The store itself is AssetStore<K, T extends JsonAssetWithMap<K, M>, M extends AssetMap<K, T>>. It is abstract: it knows how to load, decode, validate, and index assets, but defers a few hooks (the event bus, file monitoring, and the post-update callback) to a concrete subclass. On the server that subclass is HytaleAssetStore, which supplies getEventBus() from HytaleServer and registers a filesystem watcher in addFileMonitor.

The store holds an AssetMap<K, T> — the actual indexed storage. AssetMap is an abstract class defining the read and resolution surface:

The default implementation, DefaultAssetMap, stores assets in an Object2ObjectOpenCustomHashMap keyed with CaseInsensitiveHashStrategy — so Stone and stone resolve to the same BlockType. Reads use a StampedLock optimistic read for lock-free lookups on the steady-state hot path, falling back to a real read lock only if a concurrent write invalidated the stamp.

#Registration and Lookup: The AssetRegistry

Every store is global and discoverable through the static AssetRegistry. Stores register themselves once, keyed by their asset Class:

// Register a store (done once, at startup, per asset type).
AssetRegistry.register(myAssetStore);

// Resolve the store for a content type, anywhere in the codebase.
AssetStore<String, BlockType, BlockTypeAssetMap<String, BlockType>> store =
      AssetRegistry.getAssetStore(BlockType.class);

BlockType stone = store.getAssetMap().getAsset("Hytale:Stone");

getAssetStore(Class<T>) is the entry point you will use most: hand it an asset class, get back its fully-typed store. Registration is guarded by a process-wide AssetRegistry.ASSET_LOCK (a ReentrantReadWriteLock) that also serializes every load and removal, so the asset graph is never observed half-mutated.

AssetRegistry also owns the tag interning table. Tags are strings, but storing them as strings everywhere would be wasteful, so each distinct tag is mapped to a stable int index via getOrCreateTagIndex(String). The maps use a default return value of Integer.MIN_VALUE (exposed as AssetRegistry.TAG_NOT_FOUND) for "unknown tag". This is why AssetMap.getKeysForTag takes an int, not a String — tag membership is stored as packed integer sets for cheap reverse lookups.

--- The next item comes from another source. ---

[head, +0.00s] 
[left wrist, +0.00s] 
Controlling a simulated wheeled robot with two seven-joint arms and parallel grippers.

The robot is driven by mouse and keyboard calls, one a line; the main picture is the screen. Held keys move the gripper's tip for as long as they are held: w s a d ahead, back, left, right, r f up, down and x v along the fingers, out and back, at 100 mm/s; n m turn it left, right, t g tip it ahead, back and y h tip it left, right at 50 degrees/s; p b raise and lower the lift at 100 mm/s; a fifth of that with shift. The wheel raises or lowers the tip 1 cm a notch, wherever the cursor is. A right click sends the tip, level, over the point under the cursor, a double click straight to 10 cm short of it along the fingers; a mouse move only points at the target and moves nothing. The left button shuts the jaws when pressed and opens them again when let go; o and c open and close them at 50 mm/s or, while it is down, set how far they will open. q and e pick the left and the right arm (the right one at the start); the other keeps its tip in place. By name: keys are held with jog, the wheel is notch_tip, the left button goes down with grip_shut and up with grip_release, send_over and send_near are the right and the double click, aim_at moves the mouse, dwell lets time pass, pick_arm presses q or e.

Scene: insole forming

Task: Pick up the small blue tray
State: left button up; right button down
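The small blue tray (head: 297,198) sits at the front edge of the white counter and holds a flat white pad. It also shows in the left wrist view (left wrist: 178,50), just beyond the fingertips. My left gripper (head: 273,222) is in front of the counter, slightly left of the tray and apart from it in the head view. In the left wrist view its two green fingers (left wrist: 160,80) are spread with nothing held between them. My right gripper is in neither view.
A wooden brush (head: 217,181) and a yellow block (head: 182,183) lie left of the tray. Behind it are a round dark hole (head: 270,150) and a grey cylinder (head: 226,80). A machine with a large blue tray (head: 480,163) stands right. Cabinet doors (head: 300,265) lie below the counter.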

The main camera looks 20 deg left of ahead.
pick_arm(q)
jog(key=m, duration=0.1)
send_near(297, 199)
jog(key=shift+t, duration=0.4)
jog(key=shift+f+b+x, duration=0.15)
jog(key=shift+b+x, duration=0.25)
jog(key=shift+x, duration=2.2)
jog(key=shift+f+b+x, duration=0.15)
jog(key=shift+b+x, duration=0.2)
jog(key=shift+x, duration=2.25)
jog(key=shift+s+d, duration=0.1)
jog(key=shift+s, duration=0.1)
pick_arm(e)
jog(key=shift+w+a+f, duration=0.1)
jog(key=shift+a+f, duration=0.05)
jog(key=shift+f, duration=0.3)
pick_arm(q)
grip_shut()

#From Disk to Runtime: The Load Pipeline

The public load surface on AssetStore is broad, but it funnels into one internal method, loadAssets0. The most common entry point reads a directory tree:

// Walk a pack directory and load every file matching the store's extension.
AssetLoadResult<String, BlockType> result =
      store.loadAssetsFromDirectory("MyMod:Blocks", blocksDirectory);

loadAssetsFromDirectory uses Files.walkFileTree to collect every file ending in the store's extension (default .json), then hands the paths to loadAssetsFromPaths. From there the pipeline is:

1. Path to key. decodeFilePathKey(Path) strips the extension off the filename and runs it through the key codec to produce the asset's K.
2. Raw collection. Each file becomes a RawAsset<K> — a holder pairing a key with either a source Path or an in-memory char[] buffer.
3. Parallel decode. decodeAssets fans the raw assets out across CompletableFutures. Each future opens a RawJsonReader and decodes the JSON through the store's AssetCodec.
4. Parent resolution. Assets may inherit from a parent (more below). Any asset whose parent has not decoded yet is parked in a waitingForParent map and retried in waves until it resolves or is provably unresolvable.
5. Commit. Successfully decoded assets are written into the AssetMap under the write lock, failures trigger removal of stale keys, and events fire.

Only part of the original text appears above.